# [What to work on]
Retype only the lines below from the one with "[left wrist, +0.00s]" to the one with "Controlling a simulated", inclusive, skipping every image.

Records from a dataset:
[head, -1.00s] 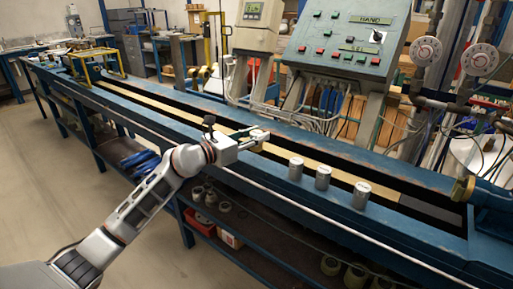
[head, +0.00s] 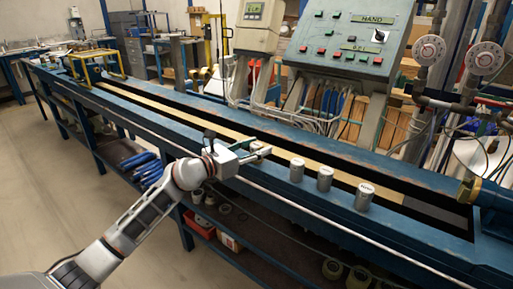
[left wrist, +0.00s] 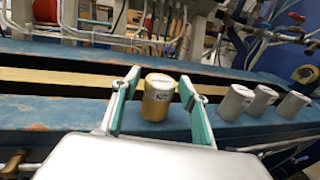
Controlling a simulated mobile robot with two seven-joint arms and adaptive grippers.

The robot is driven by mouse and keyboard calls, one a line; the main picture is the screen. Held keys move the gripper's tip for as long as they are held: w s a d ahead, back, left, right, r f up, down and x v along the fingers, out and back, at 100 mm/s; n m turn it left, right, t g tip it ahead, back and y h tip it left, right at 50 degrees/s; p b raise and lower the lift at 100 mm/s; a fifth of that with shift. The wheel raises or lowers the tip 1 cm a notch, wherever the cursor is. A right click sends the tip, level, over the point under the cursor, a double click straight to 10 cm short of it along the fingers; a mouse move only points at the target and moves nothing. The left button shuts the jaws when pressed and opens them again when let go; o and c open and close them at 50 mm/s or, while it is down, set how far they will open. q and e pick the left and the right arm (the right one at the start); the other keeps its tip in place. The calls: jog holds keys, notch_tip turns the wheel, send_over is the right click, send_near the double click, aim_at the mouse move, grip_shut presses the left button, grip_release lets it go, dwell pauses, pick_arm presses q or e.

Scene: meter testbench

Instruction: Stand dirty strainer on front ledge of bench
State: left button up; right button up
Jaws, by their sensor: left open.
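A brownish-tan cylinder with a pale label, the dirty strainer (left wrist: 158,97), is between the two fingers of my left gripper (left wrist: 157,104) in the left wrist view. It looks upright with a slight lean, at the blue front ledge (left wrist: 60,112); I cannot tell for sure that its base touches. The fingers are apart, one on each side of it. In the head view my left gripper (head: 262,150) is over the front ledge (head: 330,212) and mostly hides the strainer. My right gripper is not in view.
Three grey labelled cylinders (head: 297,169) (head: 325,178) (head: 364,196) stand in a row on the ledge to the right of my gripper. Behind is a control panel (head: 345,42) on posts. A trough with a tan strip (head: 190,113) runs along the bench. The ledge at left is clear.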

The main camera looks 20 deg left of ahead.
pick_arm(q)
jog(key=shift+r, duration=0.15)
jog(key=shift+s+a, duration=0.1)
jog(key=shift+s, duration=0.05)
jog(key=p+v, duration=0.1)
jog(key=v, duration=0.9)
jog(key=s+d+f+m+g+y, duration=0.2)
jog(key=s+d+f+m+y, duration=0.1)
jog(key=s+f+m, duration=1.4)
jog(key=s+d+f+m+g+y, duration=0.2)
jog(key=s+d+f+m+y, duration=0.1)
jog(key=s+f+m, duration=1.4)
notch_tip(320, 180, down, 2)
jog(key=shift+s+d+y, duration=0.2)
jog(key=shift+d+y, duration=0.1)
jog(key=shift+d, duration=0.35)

...

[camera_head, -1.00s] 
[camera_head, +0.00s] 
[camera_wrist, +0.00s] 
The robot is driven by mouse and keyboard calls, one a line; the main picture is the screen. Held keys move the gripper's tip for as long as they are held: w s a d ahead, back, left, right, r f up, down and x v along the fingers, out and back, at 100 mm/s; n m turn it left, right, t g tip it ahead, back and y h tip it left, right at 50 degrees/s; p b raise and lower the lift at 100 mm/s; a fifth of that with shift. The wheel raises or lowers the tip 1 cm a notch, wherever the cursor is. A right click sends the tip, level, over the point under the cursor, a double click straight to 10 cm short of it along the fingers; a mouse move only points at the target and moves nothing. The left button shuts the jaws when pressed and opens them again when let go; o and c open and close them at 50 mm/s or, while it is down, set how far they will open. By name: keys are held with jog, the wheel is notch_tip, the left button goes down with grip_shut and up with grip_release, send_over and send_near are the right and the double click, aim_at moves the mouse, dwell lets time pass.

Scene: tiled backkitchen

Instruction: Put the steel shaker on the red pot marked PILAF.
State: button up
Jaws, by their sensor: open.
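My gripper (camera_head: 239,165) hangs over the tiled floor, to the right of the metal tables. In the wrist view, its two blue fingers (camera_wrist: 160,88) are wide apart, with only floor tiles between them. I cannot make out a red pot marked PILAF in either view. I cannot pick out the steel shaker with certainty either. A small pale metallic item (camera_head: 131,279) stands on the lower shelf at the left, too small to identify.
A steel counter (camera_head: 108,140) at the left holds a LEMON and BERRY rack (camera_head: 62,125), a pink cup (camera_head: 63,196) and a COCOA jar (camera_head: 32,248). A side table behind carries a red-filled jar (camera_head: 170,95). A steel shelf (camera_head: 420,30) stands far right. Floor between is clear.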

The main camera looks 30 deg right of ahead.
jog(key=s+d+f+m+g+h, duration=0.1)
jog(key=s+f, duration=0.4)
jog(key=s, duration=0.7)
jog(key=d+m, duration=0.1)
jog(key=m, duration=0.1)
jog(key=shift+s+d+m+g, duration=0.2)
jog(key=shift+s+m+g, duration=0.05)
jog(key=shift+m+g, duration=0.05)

# [Answer to the problem]
[left wrist, +0.00s] 
Controlling a simulated mobile robot with two seven-joint arms and adaptive grippers.

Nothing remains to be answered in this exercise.